- Robot task records -
□ □ □ □ □
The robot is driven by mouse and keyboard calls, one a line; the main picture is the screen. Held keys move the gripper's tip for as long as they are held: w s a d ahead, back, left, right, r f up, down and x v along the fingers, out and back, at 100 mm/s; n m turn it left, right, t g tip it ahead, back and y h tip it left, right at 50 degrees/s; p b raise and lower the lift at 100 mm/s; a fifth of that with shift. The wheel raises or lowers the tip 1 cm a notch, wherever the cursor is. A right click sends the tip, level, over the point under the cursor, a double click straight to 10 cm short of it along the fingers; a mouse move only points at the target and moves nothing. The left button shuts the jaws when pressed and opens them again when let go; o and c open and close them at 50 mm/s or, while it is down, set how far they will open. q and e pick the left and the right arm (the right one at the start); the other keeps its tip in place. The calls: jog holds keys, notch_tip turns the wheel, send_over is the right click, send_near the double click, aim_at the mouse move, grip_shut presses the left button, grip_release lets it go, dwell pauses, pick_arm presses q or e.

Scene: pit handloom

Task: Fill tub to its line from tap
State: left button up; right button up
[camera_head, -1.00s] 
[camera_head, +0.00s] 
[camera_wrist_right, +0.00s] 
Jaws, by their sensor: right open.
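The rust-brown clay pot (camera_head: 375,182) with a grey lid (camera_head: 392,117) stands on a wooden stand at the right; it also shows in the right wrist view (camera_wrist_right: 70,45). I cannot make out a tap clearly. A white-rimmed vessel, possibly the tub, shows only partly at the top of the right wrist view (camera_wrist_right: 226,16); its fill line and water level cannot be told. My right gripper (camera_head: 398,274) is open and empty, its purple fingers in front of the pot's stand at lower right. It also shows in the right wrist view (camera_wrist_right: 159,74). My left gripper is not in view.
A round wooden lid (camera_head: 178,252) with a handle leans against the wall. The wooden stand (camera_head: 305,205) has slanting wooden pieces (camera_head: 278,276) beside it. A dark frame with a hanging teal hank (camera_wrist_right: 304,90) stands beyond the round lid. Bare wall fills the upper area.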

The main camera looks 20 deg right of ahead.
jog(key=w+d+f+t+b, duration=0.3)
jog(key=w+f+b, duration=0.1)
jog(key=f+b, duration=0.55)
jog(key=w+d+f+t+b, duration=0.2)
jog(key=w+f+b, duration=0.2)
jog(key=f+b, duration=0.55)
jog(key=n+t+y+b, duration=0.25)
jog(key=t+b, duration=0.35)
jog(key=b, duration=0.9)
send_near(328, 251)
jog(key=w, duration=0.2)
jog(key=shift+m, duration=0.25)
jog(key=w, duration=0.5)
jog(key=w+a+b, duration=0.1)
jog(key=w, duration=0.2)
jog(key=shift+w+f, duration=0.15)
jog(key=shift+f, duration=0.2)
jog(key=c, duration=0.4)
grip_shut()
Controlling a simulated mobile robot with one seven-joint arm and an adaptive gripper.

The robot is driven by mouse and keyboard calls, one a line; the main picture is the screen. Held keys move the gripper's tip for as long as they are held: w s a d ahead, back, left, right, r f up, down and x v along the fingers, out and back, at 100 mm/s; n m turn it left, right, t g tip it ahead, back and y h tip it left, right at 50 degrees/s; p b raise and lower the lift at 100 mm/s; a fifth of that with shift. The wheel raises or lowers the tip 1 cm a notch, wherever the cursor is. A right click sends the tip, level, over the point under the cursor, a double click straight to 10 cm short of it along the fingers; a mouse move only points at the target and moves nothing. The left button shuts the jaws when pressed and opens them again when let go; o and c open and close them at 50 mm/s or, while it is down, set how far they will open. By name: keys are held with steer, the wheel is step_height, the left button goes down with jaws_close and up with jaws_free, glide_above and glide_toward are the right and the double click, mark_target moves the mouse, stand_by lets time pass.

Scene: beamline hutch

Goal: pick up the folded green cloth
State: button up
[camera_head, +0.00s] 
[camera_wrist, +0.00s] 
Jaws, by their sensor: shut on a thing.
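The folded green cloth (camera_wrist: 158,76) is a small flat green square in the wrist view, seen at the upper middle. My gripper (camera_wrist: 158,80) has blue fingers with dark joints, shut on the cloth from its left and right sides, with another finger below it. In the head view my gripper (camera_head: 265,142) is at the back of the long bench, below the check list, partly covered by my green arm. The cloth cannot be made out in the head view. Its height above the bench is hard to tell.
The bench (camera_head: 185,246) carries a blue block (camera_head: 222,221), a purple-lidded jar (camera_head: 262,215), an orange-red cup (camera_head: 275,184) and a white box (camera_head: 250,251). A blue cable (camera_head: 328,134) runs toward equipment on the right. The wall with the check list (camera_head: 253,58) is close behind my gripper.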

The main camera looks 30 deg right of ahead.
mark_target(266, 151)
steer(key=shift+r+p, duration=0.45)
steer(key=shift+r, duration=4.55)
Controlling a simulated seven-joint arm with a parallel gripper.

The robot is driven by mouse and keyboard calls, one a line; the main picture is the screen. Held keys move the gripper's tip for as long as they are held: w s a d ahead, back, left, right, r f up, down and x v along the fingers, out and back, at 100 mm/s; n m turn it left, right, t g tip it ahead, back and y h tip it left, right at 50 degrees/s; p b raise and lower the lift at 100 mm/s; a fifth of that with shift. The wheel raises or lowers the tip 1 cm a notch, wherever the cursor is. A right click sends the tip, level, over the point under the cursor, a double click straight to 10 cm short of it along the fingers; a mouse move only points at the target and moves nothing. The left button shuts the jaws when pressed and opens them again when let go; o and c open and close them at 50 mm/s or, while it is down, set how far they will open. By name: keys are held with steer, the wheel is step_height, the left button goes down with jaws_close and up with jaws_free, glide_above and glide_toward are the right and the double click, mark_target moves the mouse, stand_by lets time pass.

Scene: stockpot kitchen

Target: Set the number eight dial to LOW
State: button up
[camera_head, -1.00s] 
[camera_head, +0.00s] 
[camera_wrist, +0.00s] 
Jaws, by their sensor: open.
□ □ □ □ □
- Task details -
Look through the data and gather every line with the string "Scene" in it.

- Result for this task -
Scene: pit handloom
Scene: beamline hutch
Scene: stockpot kitchen

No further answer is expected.